New York, NY (Top40 Charts) Washington, D.C.-based band Bottled Up is pleased to share their new single "Pripiyalab." Hot off their acclaimmed sophomore full-length album, Grand Bizarre, Bottled Up's first single of 2023 "Pripiyalab" is a velvety mantra about harnessing the power of paranoia.
The band showcases their irreverence for genre, combining Japanese shamisen samples and jazzy pianos, with a driving yet evolving rhythm section reminiscent of the avant-pop of Stereolab or Broadcast. This new oddity, "Pripyalab," ripples with pulsing synths and a haunting arrangement. The track tackles the threat of looming exploitation, and offers a choice for finding a life beside it.
"Pripiyalab" debuted today at The Week In Pop and will be on all streaming platforms on Friday.
On the song Bottled Up's frontman Nikhil Rao says: I wrote Pripiyalab when I was on vacation in Italy this past Summer. I was experimenting with warping Japanese Shamisen samples into pulsing grooves and strange chord progressions, trying to capture my feelings of dissociation in what was supposed to be a beautiful vacation.
Between visiting the Uffizi Gallery in Florence and hiking the trails of Cinque Terre realized quickly that I was not enjoying myself. From huge engraved churches to hidden cathedrals, I felt assaulted by the imagery of wrinkled old white men propped up as angels and deities. The real gods in my mind were the artists who carved and painted these beautiful works of art, creating masterpieces under commission from the church as teenagers. It was a revelation to realize that this social stratum in the arts has survived centuries, hiding in plain sight all around us.
Pripiyalab is sort of a prayer, a mantra to myself that I can stand tall above this history with grace and confidence.
I've been reworking my whole songwriting process the past year, as I've been enjoying a lot of the esoteric electronic and left-field pop artists of Pan Records.
There's a lot of adventurous cultural fusion happening with a lot of their artists, and it's inspired me to delve deeper into combining the sampling of world music instruments with krautrock & western pop music in my own ways. It feels more personal and intimate, maybe for spiritual reasons or my Indian heritage. Either way I'm excited to push these techniques as far as they can go!
On Grand
Bizarre Bottled Up's release on Misra Records, the band investigates punk for strange yet anthemic features. Their songs search for meaning in a world that's coming undone. From ecological disaster to the supernatural mind games of love, frontman Nikhil Rao treats the daily act of "subconsciously submitting and surrendering to death" as a hopeful reminder to remain open.
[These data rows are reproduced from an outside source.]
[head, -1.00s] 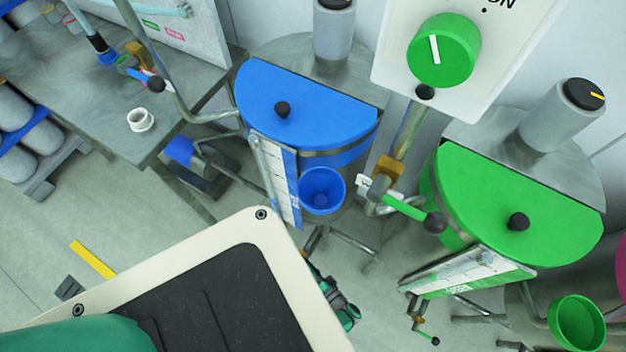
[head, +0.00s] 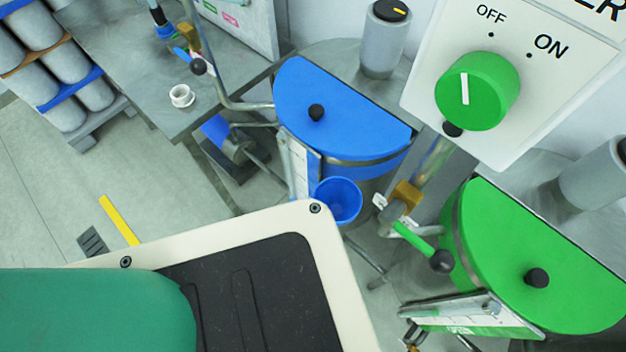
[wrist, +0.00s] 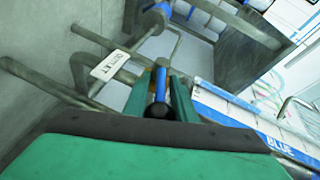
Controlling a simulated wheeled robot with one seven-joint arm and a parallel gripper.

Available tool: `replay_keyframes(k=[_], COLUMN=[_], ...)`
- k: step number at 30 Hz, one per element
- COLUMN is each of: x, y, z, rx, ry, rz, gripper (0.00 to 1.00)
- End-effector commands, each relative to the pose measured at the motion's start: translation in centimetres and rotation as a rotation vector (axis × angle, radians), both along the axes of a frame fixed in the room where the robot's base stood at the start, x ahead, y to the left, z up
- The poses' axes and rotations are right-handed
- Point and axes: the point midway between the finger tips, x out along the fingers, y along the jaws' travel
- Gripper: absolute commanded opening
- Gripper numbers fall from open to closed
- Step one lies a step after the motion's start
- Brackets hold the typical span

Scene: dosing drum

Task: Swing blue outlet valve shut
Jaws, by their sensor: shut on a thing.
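In the wrist view my gripper (wrist: 161,76) has its two green fingers on either side of the blue outlet valve handle (wrist: 161,86), shut on it. The handle's dark knob (wrist: 159,110) sits between the fingers near the palm. A white outlet tag (wrist: 109,66) hangs on the pipe to the left. In the head view the blue drum (head: 345,120) stands upright with its half-round blue lid. The outlet valve and my gripper are hidden there behind my own arm.
A blue cup (head: 338,201) is in front of the blue drum. The green drum (head: 530,250) and a green valve handle (head: 422,243) stand to the right. A control panel with a green knob (head: 477,91) is above. A steel table (head: 130,75) is at upper left.

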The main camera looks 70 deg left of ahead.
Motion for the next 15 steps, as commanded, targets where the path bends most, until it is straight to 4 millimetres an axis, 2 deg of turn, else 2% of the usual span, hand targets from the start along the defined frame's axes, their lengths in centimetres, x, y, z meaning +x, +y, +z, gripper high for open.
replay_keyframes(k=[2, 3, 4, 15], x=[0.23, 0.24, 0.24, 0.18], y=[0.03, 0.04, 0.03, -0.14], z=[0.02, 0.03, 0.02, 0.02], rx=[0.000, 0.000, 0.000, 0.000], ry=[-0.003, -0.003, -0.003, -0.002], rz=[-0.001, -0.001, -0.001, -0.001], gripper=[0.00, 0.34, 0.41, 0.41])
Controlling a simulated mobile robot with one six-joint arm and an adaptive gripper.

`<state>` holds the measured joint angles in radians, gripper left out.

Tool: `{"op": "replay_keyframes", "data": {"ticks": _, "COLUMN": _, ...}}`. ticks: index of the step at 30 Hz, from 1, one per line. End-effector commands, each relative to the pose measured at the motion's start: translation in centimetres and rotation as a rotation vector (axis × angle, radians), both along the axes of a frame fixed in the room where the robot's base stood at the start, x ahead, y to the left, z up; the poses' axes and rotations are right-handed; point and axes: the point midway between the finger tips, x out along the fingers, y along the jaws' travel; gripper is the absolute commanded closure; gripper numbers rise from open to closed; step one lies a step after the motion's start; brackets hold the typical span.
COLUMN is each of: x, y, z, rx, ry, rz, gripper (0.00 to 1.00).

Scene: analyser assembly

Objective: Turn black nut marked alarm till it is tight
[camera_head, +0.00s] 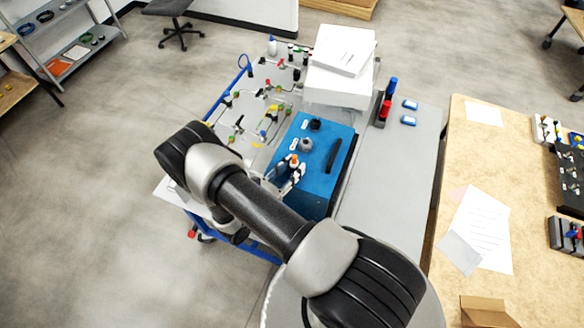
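A blue analyser box (312,178) stands on the cart, with a black handle bar on its right side. A small black round part (315,124) sits near the far edge of its top. A grey round part (306,144) is just nearer. Small white labels lie beside these parts, too small to read, so I cannot tell which is marked alarm. My gripper (288,172) is low over the near left part of the box, beside an orange-topped piece (294,160). My arm partly hides it, and I cannot tell whether its fingers touch anything.
A white block with papers (340,88) stands behind the box. A panel with coloured valves and tubing (262,100) is at left. The grey tabletop (395,170) at right is mostly clear.

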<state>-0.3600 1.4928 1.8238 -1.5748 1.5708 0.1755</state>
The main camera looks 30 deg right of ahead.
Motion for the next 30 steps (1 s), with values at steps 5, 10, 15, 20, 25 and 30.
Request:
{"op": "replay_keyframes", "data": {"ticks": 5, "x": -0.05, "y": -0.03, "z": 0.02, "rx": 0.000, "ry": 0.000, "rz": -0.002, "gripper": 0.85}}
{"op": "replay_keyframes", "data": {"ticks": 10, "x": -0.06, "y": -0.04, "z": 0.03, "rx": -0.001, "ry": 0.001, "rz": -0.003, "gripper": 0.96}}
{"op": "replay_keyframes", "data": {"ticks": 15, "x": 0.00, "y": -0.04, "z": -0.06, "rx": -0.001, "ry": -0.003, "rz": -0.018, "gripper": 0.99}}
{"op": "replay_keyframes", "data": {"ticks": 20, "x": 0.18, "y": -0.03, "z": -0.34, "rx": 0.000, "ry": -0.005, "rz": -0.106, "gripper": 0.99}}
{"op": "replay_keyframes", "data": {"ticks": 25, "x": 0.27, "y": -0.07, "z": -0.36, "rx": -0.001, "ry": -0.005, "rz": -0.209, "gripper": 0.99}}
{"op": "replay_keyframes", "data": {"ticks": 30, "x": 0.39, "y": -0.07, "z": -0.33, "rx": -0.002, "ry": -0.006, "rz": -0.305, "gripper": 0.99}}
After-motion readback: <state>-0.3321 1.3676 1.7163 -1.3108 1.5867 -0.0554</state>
As remarked in publication, the experimental pop-rock group guides listeners through a diverse marketplace (bazaar) of musical influences. Few bands can sincerely say they are equally influenced by kitschy proto-punk of DEVO and the hyper-modern pop electronics of PC
Music producers A.G. Cook and SOPHIE. Bottled Up are one of those few artists.
Post-Grand Bizarre, Bottled Up now dives further into their uncharted territory, combining elements of hip-hop sampling, Elliot Smith-esque open guitar tunings, house & techno drum/synth sequencing, with their evolving brand of experimental dense pop and underground rock.
Indian-American by way of Washington, DC & Oakland, CA, Rao is a sound designer and audio engineer by trade - professionally schooled in the art of film & video game scoring- informed first by the sort of his journeying one's got to do when faced with the darknesses of addiction and a twisty adolescence in and out of religious cults.
Joined by Michael Mastrangelo on guitar, Tommy Sherrod on bass, Clo on synths/vocals, and Rao's wunderkid brother, Rohit, on acid-jazz-does-punk drums, Bottled Up conjures the sort of psycho-potpurri-spirit that's only given to the sort of band that's able to conjure a vision of the things they love, and the mountains they've overcome.
Bottled Up completed three national tours in 2022, including shows with Spaceface (Jake Ingalls of The Flaming Lips) and sold out their 500 vinyl pressing run of Grand Bizarre. The band was featured in Brooklyn Vegan, Flood Magazine, Washington Post, NPR, and more.